Manipulation episode records:
<<<<
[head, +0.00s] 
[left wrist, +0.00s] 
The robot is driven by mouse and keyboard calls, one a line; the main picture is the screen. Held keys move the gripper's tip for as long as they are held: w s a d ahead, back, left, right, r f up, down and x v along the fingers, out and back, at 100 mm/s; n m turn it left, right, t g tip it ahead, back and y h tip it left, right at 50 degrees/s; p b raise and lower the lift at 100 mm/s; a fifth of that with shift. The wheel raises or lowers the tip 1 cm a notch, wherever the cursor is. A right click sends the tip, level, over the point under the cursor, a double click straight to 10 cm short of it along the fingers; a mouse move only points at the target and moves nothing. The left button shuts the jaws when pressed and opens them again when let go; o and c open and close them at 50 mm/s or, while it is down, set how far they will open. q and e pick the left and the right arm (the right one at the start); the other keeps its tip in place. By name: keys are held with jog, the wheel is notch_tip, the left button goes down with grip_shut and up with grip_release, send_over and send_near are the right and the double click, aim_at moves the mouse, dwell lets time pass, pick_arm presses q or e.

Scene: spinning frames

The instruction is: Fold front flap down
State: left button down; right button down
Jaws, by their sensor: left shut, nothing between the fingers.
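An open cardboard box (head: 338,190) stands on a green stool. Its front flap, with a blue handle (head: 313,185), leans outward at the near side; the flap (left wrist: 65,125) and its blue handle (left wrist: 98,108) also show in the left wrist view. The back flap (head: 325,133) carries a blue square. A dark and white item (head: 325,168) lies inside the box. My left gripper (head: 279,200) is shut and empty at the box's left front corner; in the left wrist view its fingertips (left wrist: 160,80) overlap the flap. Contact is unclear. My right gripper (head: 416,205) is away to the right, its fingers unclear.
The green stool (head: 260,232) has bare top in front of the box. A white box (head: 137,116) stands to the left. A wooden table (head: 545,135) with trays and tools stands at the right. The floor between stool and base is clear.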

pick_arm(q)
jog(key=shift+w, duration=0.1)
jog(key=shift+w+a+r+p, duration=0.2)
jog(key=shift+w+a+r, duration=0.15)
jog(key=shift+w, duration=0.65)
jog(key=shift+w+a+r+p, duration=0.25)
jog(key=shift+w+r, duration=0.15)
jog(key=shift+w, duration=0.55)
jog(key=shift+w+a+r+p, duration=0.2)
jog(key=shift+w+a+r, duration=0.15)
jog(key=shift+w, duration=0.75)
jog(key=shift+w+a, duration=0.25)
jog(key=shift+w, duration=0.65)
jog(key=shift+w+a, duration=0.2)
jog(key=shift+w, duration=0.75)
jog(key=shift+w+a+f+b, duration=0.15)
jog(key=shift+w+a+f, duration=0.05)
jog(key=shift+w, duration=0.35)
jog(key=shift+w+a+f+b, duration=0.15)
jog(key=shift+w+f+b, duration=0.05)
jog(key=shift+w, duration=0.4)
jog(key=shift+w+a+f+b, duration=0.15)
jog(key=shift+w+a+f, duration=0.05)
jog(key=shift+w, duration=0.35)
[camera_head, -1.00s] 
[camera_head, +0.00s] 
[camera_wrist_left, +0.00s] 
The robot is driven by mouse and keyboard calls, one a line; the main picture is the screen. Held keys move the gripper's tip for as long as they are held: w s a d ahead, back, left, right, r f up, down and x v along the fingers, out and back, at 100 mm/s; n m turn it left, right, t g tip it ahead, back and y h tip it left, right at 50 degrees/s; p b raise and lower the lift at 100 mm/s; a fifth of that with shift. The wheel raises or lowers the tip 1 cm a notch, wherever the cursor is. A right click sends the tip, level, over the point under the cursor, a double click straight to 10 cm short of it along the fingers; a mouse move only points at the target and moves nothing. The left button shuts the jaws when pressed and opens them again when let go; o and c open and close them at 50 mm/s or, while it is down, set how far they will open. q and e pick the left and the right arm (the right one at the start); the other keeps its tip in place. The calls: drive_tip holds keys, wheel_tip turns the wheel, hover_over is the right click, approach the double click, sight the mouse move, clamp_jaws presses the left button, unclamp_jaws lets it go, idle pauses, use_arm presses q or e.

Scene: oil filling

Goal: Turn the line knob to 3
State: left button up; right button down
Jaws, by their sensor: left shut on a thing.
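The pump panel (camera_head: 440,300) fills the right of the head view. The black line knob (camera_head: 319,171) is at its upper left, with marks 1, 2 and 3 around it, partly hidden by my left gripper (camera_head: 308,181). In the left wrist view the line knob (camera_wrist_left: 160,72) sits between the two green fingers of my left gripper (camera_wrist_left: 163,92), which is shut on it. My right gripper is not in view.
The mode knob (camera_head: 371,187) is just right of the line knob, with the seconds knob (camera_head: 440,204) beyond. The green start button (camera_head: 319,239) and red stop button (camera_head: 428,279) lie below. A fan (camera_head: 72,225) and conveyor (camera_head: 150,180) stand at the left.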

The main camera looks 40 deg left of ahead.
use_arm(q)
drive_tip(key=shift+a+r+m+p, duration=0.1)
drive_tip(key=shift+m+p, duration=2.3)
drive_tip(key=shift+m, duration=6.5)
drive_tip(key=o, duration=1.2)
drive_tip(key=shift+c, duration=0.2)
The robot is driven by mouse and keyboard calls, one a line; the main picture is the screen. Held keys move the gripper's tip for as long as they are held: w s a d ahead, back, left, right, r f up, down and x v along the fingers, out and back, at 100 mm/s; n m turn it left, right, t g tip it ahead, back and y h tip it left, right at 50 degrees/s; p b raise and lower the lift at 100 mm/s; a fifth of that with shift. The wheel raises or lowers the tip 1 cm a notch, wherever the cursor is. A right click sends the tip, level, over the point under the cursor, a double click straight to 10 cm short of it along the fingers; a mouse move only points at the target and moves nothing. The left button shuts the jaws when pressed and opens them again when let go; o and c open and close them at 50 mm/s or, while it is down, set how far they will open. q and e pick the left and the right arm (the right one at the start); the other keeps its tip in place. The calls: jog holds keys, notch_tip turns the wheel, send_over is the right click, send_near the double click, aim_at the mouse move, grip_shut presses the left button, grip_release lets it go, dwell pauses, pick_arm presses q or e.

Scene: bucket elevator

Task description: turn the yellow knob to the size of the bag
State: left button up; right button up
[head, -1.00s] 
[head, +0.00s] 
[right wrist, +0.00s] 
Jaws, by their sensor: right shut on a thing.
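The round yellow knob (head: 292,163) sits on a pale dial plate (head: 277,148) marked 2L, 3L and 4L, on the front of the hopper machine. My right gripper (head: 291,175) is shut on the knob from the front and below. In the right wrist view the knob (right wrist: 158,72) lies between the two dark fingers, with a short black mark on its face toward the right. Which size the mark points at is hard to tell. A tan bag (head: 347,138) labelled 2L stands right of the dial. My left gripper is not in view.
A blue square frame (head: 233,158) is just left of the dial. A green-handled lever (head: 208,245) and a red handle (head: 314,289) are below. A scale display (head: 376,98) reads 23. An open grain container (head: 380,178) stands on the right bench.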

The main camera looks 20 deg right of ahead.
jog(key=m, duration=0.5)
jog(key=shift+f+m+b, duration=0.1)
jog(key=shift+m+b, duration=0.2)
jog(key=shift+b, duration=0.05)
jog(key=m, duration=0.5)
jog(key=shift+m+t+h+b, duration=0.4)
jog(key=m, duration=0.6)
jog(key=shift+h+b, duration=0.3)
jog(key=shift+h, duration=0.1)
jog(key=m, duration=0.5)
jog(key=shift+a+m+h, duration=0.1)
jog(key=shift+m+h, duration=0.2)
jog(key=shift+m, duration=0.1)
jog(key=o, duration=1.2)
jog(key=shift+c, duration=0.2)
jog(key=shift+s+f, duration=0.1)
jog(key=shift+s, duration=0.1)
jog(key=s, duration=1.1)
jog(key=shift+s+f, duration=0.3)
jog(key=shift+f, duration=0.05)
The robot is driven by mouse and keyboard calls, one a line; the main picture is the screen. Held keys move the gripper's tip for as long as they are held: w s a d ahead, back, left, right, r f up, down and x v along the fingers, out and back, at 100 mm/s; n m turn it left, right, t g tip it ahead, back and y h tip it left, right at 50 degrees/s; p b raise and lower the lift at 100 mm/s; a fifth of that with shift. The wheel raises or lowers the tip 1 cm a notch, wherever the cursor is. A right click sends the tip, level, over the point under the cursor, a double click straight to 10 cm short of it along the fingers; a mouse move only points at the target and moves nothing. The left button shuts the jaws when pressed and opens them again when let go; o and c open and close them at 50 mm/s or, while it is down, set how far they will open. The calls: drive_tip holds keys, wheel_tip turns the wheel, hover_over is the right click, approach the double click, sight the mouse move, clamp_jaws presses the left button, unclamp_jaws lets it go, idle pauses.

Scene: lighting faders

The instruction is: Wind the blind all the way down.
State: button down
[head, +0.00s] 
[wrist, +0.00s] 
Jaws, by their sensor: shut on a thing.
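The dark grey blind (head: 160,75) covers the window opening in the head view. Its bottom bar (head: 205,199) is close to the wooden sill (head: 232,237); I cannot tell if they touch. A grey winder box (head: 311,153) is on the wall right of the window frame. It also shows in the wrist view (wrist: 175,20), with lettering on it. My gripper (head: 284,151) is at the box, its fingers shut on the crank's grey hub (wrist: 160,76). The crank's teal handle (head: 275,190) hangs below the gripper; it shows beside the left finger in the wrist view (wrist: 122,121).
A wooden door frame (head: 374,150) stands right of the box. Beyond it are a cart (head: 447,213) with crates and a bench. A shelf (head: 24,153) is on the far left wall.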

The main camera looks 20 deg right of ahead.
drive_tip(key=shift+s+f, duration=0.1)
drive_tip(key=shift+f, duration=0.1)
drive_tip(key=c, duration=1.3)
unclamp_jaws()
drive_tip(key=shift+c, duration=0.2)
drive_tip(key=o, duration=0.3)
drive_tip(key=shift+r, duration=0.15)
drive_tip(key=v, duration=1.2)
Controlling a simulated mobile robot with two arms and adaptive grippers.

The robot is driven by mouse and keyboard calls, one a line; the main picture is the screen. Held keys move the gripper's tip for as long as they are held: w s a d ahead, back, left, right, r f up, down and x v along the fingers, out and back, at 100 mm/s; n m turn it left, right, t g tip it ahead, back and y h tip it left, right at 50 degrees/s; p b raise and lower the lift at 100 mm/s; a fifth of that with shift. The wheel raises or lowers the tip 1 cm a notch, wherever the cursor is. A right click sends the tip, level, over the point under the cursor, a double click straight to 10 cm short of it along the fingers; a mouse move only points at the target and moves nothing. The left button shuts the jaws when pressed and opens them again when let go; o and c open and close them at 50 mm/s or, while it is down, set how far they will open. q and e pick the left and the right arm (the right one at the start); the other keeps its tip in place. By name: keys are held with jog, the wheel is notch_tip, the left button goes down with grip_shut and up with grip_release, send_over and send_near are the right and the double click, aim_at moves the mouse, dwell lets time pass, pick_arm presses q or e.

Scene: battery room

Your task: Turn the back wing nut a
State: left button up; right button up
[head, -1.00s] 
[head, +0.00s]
>>>>
_Task to carry out_
Your answer should consist only of the lines from the one with "Your task: Turn the back wing nut a" through the end of the data above, reproduced exactly.

_The response_
Your task: Turn the back wing nut a
State: left button up; right button up
[head, -1.00s] 
[head, +0.00s]

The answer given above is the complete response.